Reagan, Bush Didn’t Grasp Racism, Powell Says

Associated Press

Retired Gen. Colin Powell says his Republican mentors, Ronald Reagan and George Bush, were not “sensitized” to racism and failed to truly understand it.

“The problem with Reagan and Bush and (former Defense Secretary Caspar) Weinberger and their ilk is that they just never knew,” Powell says in an interview with The New Yorker, released Sunday.

The first inklings of the black general’s political philosophy have suggested considerable differences with the conservative direction of the Republican Party he may hope to lead.

Conservative presidential candidate Sen. Phil Gramm, R-Texas, said Sunday that Powell’s ideas sound more Democratic than Republican.

On NBC’s “Meet the Press,” Gramm cited Powell’s statements on affirmative action, gun control, and “the pro-life issue.”

Powell has described himself as a fiscal conservative with more liberal views on such issues as affirmative action, gun control and abortion rights.

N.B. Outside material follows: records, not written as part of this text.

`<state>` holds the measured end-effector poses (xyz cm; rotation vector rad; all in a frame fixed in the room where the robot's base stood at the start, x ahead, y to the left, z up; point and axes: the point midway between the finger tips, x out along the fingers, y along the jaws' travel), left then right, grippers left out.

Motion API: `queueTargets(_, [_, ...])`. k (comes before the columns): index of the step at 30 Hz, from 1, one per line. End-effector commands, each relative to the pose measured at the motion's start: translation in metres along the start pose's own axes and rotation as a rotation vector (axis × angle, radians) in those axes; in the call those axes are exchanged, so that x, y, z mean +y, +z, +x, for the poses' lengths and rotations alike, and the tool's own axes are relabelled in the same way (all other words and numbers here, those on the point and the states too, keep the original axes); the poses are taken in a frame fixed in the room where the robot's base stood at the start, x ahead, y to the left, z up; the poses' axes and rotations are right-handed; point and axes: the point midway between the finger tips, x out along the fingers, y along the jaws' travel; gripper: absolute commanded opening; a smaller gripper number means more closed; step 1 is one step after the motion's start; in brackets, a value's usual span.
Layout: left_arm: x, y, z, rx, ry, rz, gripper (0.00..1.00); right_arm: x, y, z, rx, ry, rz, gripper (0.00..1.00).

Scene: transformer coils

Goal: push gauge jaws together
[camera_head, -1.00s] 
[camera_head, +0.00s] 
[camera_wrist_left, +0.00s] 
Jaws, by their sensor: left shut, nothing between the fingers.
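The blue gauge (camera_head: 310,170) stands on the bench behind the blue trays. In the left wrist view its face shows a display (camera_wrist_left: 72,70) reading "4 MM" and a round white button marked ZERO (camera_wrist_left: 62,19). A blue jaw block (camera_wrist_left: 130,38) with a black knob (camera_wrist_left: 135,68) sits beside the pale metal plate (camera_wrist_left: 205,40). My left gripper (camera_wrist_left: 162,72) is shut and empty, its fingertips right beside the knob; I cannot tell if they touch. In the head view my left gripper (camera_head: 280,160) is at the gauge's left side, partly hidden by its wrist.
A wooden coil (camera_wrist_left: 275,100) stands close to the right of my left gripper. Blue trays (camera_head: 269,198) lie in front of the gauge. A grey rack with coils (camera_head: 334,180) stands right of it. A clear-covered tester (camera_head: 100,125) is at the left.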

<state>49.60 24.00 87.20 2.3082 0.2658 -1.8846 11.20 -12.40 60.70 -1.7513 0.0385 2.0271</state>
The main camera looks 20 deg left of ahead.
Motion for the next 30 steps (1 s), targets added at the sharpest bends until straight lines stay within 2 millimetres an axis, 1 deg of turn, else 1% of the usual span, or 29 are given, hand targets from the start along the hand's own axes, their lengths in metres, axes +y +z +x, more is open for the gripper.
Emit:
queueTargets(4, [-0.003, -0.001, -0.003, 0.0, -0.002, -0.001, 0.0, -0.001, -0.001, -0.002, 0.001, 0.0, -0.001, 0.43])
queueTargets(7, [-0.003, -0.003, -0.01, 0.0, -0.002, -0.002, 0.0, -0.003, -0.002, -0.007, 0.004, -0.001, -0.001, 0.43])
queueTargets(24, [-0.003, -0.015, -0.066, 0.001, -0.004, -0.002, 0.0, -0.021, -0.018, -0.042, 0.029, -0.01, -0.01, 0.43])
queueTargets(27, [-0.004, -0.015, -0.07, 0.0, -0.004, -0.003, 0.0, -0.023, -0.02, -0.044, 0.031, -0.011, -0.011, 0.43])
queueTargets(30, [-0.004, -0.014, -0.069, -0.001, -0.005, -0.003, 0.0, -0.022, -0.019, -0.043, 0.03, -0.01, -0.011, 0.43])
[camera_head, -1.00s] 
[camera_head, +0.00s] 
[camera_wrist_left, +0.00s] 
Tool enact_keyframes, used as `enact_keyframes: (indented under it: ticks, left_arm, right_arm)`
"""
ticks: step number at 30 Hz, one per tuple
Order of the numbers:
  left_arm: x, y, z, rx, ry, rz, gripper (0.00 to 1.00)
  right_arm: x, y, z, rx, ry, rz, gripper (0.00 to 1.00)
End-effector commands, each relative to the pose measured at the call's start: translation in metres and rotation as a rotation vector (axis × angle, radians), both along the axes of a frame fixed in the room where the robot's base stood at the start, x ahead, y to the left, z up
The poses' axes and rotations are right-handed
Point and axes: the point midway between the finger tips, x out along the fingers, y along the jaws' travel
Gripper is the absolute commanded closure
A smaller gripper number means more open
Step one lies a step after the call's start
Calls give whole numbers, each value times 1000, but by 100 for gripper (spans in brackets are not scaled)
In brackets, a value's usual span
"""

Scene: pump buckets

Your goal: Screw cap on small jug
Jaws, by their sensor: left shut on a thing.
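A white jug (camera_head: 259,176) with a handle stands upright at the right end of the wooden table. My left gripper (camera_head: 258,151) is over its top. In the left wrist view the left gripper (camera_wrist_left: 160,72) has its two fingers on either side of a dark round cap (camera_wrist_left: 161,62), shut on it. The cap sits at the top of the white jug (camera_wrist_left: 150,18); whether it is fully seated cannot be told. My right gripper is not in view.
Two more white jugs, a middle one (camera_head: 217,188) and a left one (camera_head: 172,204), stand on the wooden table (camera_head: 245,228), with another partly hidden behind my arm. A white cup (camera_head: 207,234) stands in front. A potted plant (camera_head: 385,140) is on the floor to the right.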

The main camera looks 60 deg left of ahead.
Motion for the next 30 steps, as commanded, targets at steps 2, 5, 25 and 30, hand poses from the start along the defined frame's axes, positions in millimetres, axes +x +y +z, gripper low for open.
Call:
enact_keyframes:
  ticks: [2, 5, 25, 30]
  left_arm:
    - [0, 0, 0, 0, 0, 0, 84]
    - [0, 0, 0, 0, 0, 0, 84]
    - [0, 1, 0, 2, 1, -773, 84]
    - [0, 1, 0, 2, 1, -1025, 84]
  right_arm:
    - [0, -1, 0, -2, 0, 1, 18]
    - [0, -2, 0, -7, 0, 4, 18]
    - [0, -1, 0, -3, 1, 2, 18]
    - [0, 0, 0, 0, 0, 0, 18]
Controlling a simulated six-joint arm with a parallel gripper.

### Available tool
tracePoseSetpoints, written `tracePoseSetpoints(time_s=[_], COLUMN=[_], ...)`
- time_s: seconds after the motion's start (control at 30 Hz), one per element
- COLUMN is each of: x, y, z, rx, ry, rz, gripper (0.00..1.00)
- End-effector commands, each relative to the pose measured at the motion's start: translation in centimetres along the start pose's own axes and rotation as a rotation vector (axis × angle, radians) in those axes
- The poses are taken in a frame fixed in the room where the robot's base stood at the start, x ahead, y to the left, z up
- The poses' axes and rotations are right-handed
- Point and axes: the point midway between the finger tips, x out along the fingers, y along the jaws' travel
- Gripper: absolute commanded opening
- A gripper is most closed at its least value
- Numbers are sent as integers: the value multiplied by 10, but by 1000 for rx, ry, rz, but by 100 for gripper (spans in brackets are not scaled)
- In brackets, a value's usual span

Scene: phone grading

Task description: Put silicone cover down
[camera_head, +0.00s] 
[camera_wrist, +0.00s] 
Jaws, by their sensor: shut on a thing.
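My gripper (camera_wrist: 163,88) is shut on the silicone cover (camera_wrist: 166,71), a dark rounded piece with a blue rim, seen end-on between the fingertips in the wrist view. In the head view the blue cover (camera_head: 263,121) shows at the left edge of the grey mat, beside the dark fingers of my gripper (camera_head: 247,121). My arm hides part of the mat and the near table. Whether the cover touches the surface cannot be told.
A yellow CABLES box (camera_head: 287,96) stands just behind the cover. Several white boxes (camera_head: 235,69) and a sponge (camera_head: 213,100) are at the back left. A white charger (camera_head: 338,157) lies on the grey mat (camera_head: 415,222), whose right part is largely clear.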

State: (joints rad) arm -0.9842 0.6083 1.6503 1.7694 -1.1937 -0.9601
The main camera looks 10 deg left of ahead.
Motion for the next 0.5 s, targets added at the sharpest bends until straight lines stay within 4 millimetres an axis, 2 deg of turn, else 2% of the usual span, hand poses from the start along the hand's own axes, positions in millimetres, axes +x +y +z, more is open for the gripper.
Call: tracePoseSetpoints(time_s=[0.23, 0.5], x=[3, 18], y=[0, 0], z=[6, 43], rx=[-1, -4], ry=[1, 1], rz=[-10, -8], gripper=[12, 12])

In the interview with The New Yorker, he said Bush and Reagan were “two of the closest people in my life,” but adds that on the issue of racism, “they were never sensitized to it. … This was an area where I found them wanting.”

Powell, who served as national security adviser and chairman of the Joint Chiefs of Staff during the Reagan and Bush administrations, said he “almost went crazy” reading a Republican newsletter saying affirmative action was no longer needed to combat “vague and ancient wrongs.”

“I said, Vague? Vague? Denny’s wouldn’t serve four black Secret Service agents guarding the president of the United States.”